Photo © Paul g. Wiegman

There’s nothing like the real thing when it comes to holiday trees. From the lush branches to the delightful smell of evergreens filling your home, a real tree brings something special that can’t be replicated by artificial ones. Good news — it’s also the sustainable choice!

The phrase ‘buy fresh, buy local’ applies to the winter season as well — Pennsylvania is home to 31,000 acres of cut tree farms! These trees are a renewable and recyclable resource that help stabilize soil, provide refuge for wildlife and protect watersheds. Buying a real tree locally helps to support open space in our state and supports farmers who are able to maximize their land by planting cut trees grown on soil that cannot grow other crops.

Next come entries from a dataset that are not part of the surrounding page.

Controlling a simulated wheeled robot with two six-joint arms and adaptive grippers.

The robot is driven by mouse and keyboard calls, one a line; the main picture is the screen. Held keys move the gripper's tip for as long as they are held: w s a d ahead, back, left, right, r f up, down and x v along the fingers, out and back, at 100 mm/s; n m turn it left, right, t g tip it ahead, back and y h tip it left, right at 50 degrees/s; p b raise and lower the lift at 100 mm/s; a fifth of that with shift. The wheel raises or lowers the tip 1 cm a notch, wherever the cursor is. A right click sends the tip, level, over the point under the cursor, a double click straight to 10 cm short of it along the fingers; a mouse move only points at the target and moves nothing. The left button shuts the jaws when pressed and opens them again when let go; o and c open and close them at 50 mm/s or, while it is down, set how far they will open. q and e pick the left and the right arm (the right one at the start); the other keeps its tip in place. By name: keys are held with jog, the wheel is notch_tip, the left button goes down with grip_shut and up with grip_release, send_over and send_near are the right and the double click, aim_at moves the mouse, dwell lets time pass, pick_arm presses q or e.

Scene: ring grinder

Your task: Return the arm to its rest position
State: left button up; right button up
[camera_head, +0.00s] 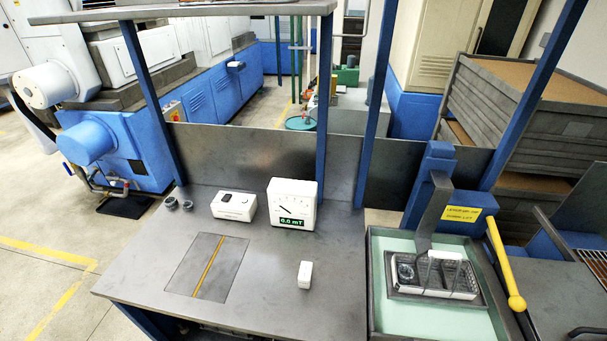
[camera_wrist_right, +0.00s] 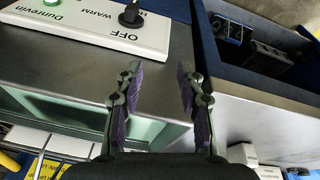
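My right gripper (camera_wrist_right: 159,70) shows in the right wrist view, its two fingers apart with nothing between them. Beyond its left finger is a white control panel (camera_wrist_right: 95,25) with a black knob and the words OFF and WARM. The fingers appear apart from it. Neither of my arms shows in the head view, and my left gripper is in neither view.
The head view shows a grey workbench (camera_head: 150,285) with a 0.0 mT meter (camera_head: 293,204), a white switch box (camera_head: 233,206) and a small white block (camera_head: 305,275). At right, a metal basket (camera_head: 435,277) sits in a green-lined tank (camera_head: 410,319) beside a yellow lever (camera_head: 505,262).

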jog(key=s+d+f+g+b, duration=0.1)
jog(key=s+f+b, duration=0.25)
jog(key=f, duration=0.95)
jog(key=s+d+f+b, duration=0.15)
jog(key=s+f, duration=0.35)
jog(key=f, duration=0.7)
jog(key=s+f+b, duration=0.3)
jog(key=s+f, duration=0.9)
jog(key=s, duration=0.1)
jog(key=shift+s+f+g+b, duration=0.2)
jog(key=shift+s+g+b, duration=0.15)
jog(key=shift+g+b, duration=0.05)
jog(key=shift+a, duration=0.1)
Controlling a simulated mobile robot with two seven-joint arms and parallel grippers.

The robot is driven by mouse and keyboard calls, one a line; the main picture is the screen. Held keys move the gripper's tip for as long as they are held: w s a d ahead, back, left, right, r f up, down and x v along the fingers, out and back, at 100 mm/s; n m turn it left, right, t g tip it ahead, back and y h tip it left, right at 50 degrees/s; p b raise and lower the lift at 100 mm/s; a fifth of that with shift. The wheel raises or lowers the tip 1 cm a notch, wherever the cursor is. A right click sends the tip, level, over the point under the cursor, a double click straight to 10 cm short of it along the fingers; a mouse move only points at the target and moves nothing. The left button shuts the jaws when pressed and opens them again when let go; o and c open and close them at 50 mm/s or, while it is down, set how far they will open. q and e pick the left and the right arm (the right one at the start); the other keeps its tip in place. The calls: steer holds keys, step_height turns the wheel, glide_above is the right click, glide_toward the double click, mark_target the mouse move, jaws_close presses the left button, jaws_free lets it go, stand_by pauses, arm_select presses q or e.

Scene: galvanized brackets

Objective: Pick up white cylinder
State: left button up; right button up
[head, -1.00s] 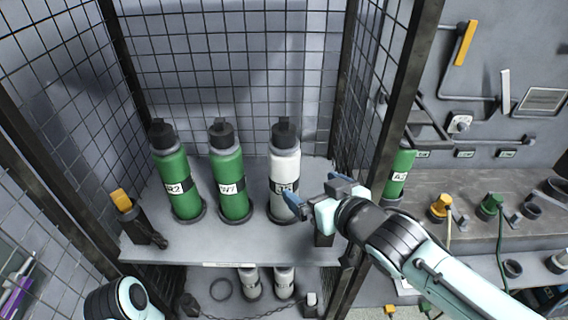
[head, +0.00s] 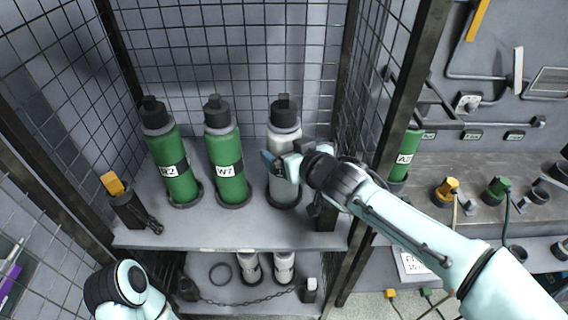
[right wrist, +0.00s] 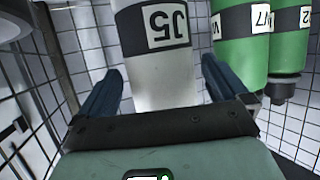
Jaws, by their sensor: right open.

     — Jordyn Melino, Associate Director of Exhibits

Steps You Can Take

  1. Don’t Fake It. Local tree farms are abundant in Pennsylvania. Find your closest tree farm here. Because trees are a renewable resource and benefit their surrounding environment, real trees are the way to go. Likewise, you’ll support local tree farmers and your community at large.
  2. Ditch the Dump. Be sure to dispose of your holiday tree responsibly. You can easily recycle your tree through the City of Pittsburgh by bringing it to a convenient drop off location. After collection, the City takes trees to their Forestry Division, which sends some to be recycled through specific wood-disposal procedures and others to be converted to mulch that residents can use at home.
  3. Make It Last. Artificial trees are made of a combination of materials, so unfortunately they cannot be recycled. If you have an artificial tree, keep it around as long as possible so as to minimize waste in landfills.

Dig Deeper

Pennsylvania’s Resource for Christmas Trees | Pennsylvania Christmas Tree Growers Association
Christmas Tree Recycling Program | City of Pittsburgh
What to do with Christmas Trees | Recycle Now
Here’s How You Can Recycle Your Christmas Tree | Country Living

2. Deck the Halls!


Nothing quite gets you into the holiday spirit like decorating your home. Use gifts from nature found in your yard to create an eco-friendly (and free!) festive flair. And when it comes to lights, there are plenty of options that will shine as brightly as the twinkle in Santa’s eye while still conserving resources.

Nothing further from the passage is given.